One of the greatest moments of Hollywood film is this stirring call to arms against fascism, and it reminded me of an argument from Eric Hobsbawm writing in 1983
In the anti-fascist period of the 30s, the Communist International launched the call to wrest away national traditions from the bourgeoisie, to capture the national flag so long waved by the Right. So the French Left tried to conquer, capture or recapture both the tricolour and Joan of Arc and to some extent it succeeded.

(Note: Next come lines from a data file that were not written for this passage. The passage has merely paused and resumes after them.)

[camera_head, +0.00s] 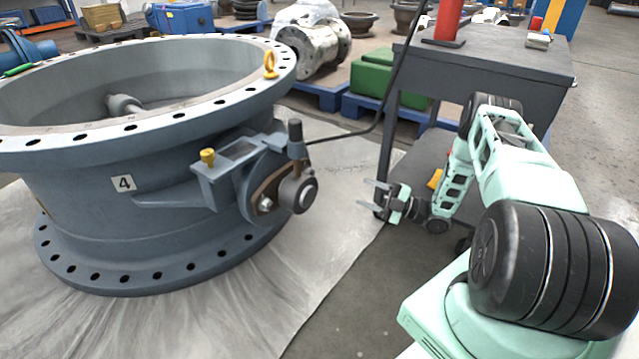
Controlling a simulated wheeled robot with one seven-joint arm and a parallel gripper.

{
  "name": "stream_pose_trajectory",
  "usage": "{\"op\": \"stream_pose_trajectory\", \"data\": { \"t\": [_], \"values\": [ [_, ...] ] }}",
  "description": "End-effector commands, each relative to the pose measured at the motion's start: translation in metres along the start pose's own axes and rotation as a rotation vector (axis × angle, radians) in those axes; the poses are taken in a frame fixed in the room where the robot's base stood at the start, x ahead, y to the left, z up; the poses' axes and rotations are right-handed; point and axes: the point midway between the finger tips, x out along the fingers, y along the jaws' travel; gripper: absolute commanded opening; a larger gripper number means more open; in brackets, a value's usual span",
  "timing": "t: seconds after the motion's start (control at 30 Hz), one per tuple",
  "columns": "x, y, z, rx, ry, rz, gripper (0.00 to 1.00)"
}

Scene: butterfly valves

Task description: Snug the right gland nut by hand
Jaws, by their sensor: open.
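A big grey valve body (90,190) marked 4 lies flat on the left, bore facing up. Its shaft housing on the right side carries a brown gland flange (268,188) around a dark round shaft end (305,192). One bright gland nut (265,204) shows at the flange's lower left. The right gland nut cannot be made out; the shaft end and housing cover that side. My gripper (368,193) is open and empty, its two fingers pointing left toward the shaft end, with a clear gap between.
A grey bracket (225,165) with a yellow cap (208,156) juts out beside the gland. A dark upright post (295,135) has a black cable running to the right. A dark workbench (490,60) stands behind my arm. Pale sheeting (330,215) covers the floor under the valve.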

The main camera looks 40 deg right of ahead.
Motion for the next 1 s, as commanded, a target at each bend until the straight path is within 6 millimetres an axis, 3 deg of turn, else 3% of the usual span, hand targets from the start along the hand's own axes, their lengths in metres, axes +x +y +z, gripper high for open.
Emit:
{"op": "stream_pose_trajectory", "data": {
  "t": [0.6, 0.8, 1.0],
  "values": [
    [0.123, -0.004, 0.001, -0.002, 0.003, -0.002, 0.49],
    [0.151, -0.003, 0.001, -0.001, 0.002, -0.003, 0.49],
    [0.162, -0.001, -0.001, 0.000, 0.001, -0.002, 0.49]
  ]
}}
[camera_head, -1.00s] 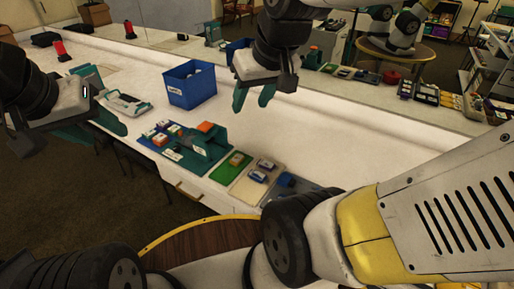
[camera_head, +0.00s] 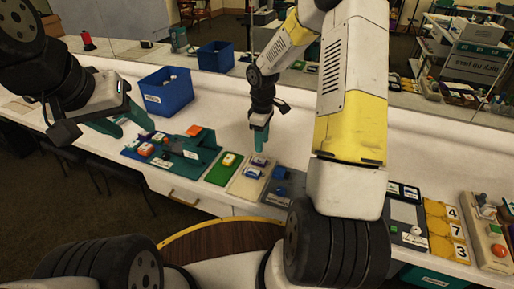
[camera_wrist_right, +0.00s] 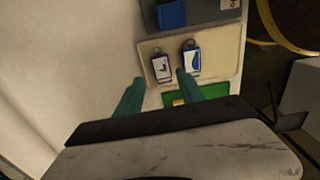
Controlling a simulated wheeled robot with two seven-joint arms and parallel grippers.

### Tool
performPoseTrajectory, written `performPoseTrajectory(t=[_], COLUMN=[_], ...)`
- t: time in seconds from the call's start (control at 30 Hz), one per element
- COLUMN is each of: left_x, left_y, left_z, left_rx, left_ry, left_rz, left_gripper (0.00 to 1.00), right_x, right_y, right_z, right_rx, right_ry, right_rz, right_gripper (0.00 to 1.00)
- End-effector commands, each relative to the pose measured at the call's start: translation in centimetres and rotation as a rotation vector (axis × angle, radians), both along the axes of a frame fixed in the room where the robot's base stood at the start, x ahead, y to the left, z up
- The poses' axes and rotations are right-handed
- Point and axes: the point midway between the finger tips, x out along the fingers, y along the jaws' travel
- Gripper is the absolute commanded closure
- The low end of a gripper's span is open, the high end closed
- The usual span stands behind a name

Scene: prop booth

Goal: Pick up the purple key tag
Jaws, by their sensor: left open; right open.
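The purple key tag (camera_head: 260,161) lies on the beige mat (camera_head: 240,187), at its far end. In the right wrist view the purple key tag (camera_wrist_right: 161,69) is white-faced with a purple mark and a ring. A blue key tag (camera_head: 252,172) lies beside it, also in the right wrist view (camera_wrist_right: 192,61). My right gripper (camera_head: 261,146) is open and points down just over the far end of the mat. In the right wrist view the purple tag appears between its fingertips (camera_wrist_right: 160,76); the height gap is unclear. My left gripper (camera_head: 132,123) is open and empty, left of the mats.
A green mat (camera_head: 215,174) with a yellowish item lies left of the beige mat, and a grey tray (camera_head: 284,195) with a blue item lies right. A blue bin (camera_head: 165,92) stands behind.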

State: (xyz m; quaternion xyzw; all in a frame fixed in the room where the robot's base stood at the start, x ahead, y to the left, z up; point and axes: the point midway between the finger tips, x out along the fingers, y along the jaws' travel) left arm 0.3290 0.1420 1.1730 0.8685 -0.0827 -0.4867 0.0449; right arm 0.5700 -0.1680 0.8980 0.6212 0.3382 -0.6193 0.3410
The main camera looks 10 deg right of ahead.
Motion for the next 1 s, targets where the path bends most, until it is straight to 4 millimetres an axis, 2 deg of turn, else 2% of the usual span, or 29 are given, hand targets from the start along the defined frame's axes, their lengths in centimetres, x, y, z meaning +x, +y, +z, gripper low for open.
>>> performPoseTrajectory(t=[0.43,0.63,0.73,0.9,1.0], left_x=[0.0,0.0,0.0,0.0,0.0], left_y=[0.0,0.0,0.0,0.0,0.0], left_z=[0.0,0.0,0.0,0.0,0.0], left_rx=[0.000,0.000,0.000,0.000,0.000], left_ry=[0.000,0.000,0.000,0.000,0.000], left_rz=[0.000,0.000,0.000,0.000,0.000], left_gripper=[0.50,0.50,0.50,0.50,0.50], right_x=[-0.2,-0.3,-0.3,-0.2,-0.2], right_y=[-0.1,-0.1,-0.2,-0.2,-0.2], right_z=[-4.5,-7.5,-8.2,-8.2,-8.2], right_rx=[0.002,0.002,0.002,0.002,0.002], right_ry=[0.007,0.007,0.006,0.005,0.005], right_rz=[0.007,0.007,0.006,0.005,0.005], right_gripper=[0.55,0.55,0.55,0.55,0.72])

In this country, we didn’t pursue quite the same object, but we succeeded in doing something more important. As the anti-fascist war showed quite dramatically, the combination of patriotism in a genuine people’s war proved to be politically radicalising to an unprecedented degree. At the moment of his greatest triumph, Mrs Thatcher’s ancestor, Winston Churchill, the unquestioned leader of a victorious war, … found himself, to his enormous surprise, pushed aside because the people who had fought that war, and fought it patriotically, found themselves radicalised by it. And the combination of a radicalised working class movement and a peoples’ movement behind it proved enormously effective and powerful. … But let us not forget that our ‘Churchillian’ memories are not just of patriotic glory — but of victory against reaction both abroad and at home: of Labour triumph and the defeat of Churchill.